Read on, and explore Embrace: Celebrating Pride before it ends on June 23.
“Yet we turn
to examine each other in the dream. Was it sap
Coursing in the tree
That made the buds stand out, each with a peculiar coherency?”
–John Ashbery, The Double Dream of Spring (for Gerrit Henry), 1970
Diane Arbus photographed performance artist Carlin Jeffrey embracing the cross as a way to remember gay soldiers lost in American wars. His inverted crucifixion romantically reclaims the act of turning. The garland wreath below Jeffrey and the metallic chains dripping from the wood recall the dark emotions of dreamlike spring as a love setting, which Ashbery spoke about through the sign of a sappy tree.
“I want to sleep hugging
someone over and over
again,
and cuddling
in the morning,
cause it’s
healing
my body
in my heart”
–John Giorno, Exiled in Domestic Life, 1983
Peter Hujar captures David Wojnarowicz embracing the blankets of domestic protection. Echoes of their once-intimate relationship billow and build sensitively through crests and troughs in the fabric that Wojnarowicz hugs and looks into endlessly. Whether taken in the morning or elsewhere in that metropolitan day, the image shows David healing with Peter, as though they were together in a John Giorno love poem.

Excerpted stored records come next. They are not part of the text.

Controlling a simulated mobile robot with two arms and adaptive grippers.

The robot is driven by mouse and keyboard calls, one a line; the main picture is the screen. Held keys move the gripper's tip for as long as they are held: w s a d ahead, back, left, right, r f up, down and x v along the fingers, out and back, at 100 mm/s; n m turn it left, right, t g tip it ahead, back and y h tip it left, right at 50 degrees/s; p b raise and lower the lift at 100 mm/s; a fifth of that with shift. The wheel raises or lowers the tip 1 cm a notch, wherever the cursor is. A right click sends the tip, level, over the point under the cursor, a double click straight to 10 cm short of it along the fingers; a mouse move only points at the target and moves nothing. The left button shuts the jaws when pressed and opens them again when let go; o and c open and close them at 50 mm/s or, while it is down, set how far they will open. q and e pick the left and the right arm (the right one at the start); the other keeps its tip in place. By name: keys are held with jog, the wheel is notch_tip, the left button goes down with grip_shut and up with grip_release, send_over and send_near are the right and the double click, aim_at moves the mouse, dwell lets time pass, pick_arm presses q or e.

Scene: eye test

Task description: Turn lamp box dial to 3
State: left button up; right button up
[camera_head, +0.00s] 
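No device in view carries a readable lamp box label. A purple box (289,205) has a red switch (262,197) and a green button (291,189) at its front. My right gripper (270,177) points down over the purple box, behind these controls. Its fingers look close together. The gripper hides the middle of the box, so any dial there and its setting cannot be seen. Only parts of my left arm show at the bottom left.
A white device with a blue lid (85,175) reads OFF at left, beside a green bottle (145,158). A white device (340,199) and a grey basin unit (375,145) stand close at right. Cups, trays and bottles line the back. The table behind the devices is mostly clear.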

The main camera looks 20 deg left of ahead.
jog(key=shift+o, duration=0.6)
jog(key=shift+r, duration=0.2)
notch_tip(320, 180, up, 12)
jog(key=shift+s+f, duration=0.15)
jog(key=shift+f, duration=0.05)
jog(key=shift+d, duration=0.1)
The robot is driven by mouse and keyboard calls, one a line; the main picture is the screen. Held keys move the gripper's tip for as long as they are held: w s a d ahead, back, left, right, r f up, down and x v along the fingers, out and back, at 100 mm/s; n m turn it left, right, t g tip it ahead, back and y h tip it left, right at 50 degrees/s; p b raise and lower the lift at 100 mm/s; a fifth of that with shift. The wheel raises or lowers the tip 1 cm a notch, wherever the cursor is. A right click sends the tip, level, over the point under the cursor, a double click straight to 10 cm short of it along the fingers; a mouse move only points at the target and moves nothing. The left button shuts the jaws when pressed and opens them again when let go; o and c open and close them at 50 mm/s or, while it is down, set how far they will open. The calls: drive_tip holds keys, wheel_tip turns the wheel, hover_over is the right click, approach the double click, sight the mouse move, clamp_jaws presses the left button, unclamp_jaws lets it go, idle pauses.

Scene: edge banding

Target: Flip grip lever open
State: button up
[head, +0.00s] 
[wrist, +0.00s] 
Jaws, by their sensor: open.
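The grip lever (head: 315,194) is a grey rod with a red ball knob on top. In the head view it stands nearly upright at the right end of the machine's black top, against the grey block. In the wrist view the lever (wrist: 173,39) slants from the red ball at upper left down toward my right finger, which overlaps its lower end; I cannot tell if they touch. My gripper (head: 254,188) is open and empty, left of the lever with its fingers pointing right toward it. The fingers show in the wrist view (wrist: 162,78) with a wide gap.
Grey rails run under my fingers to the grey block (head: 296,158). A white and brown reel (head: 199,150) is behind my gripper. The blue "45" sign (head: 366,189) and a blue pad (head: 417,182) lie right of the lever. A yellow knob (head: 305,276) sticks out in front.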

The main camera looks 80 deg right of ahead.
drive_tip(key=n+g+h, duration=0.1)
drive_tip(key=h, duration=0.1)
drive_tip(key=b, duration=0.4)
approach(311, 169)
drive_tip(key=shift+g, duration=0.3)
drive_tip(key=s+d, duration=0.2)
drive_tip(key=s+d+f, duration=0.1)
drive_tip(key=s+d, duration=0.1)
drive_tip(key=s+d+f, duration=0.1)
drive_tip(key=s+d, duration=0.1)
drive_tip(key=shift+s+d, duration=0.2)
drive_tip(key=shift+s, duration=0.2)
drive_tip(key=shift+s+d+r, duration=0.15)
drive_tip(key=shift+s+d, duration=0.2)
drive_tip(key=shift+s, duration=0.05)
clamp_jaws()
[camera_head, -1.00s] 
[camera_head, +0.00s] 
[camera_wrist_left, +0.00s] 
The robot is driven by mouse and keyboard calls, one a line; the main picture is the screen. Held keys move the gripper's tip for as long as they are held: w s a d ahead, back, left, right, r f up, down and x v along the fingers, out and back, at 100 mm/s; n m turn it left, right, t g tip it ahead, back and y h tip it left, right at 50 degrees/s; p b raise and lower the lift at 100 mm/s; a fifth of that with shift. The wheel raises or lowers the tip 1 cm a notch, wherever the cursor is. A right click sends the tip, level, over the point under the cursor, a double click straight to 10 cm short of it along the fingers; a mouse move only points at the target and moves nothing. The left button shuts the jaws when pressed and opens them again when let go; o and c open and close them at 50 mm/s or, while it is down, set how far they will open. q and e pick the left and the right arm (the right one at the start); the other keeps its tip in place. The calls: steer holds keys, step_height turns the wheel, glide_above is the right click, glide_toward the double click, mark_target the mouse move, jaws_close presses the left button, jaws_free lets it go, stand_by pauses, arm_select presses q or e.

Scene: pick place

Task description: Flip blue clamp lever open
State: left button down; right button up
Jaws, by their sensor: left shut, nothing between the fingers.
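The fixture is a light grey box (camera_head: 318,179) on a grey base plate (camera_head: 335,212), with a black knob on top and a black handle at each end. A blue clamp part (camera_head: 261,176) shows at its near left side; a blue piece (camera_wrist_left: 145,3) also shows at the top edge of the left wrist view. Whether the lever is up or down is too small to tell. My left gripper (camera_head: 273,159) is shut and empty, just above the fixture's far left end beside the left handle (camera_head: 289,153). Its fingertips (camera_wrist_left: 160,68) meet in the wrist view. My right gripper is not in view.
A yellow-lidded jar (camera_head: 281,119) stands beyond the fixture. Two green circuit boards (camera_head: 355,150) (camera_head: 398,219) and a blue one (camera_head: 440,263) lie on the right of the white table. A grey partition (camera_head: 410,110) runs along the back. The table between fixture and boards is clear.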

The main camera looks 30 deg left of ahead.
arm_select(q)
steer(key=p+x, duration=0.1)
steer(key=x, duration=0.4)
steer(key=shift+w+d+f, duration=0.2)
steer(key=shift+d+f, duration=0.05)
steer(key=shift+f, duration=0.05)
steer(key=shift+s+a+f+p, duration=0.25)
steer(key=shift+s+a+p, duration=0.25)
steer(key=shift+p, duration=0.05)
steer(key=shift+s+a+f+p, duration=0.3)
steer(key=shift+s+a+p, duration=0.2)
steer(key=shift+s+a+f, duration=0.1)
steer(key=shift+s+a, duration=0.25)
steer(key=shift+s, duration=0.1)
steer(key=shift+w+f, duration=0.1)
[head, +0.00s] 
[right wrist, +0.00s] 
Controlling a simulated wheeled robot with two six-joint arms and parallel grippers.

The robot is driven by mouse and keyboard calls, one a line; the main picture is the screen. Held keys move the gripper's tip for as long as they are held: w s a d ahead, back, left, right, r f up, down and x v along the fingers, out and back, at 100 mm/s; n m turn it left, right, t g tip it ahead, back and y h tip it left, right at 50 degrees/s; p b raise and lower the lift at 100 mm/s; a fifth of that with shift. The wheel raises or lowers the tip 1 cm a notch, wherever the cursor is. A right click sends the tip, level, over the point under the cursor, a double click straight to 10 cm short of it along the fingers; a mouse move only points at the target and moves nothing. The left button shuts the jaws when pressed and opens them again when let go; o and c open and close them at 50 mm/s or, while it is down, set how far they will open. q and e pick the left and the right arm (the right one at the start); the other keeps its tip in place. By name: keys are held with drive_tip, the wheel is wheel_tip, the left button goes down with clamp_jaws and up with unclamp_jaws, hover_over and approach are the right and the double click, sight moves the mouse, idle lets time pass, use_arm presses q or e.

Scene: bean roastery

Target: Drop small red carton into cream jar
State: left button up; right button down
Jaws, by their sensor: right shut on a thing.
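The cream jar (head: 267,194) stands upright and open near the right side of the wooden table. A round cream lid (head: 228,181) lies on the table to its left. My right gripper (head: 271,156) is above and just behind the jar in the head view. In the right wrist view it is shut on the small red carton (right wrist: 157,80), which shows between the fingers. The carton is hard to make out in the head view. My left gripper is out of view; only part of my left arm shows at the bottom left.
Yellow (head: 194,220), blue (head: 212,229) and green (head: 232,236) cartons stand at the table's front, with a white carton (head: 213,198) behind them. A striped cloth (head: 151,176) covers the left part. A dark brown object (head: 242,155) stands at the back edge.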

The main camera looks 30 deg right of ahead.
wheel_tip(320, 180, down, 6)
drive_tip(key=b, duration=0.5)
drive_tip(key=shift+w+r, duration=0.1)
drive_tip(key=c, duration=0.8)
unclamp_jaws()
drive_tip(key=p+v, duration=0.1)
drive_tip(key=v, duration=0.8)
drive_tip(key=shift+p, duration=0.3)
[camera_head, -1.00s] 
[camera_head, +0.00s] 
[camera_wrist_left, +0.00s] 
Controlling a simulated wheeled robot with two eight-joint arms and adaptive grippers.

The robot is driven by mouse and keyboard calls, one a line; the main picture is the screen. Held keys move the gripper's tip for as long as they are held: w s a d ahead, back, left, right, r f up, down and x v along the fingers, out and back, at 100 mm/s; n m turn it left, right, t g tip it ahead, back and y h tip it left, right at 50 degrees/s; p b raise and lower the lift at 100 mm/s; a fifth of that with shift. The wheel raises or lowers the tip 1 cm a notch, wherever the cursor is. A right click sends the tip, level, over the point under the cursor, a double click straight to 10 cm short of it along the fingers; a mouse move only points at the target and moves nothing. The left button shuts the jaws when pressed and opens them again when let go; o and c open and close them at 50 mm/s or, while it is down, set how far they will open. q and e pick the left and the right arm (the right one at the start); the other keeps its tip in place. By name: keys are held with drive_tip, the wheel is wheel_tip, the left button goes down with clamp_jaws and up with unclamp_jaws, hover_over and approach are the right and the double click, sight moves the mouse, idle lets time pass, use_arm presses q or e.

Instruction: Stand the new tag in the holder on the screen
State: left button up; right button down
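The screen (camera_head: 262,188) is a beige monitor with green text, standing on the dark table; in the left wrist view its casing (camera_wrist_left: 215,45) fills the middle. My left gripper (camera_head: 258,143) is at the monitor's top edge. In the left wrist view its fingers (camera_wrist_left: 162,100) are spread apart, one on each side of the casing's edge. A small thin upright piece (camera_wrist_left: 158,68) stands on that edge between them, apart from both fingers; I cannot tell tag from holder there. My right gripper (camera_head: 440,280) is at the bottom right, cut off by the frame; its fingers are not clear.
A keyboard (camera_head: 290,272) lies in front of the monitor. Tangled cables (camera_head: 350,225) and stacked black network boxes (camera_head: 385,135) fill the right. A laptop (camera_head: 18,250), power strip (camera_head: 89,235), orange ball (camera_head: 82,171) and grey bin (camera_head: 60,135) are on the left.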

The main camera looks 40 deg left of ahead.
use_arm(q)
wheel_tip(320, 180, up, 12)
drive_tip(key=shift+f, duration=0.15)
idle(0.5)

“I forgot these marvels, my heart breathed open, I saw life’s glory look back at me naked.”
–Allen Ginsburg, After Antipater, March 26, 1985
Herb Ritts captured Stephano embracing the starkly illuminated curvature of his own shoulders. Like Eros personified, bearing souls open with his wings and arrows, Stephano and his solitude exemplify the self-proclaimed fearlessness of Ritts in his intimate, dramatically lit portraits. If love made Allen Ginsburg surrender completely, Ritts’s photography makes breath lighter, too.
“Prior: Lou.
Louis: Dance with me.
Prior: I can’t, my leg, it hurts at night.
Are you…a ghost, Lou?
Louis: No. Just spectral. Lost to my self. Sitting all day on cold park benches. Wishing I could be with you. Dance with me, babe…”
–Tony Kushner, Angels in America, Millennium Approaches, Act Three, Scene 6, 1992
(begun in the fall of 1988)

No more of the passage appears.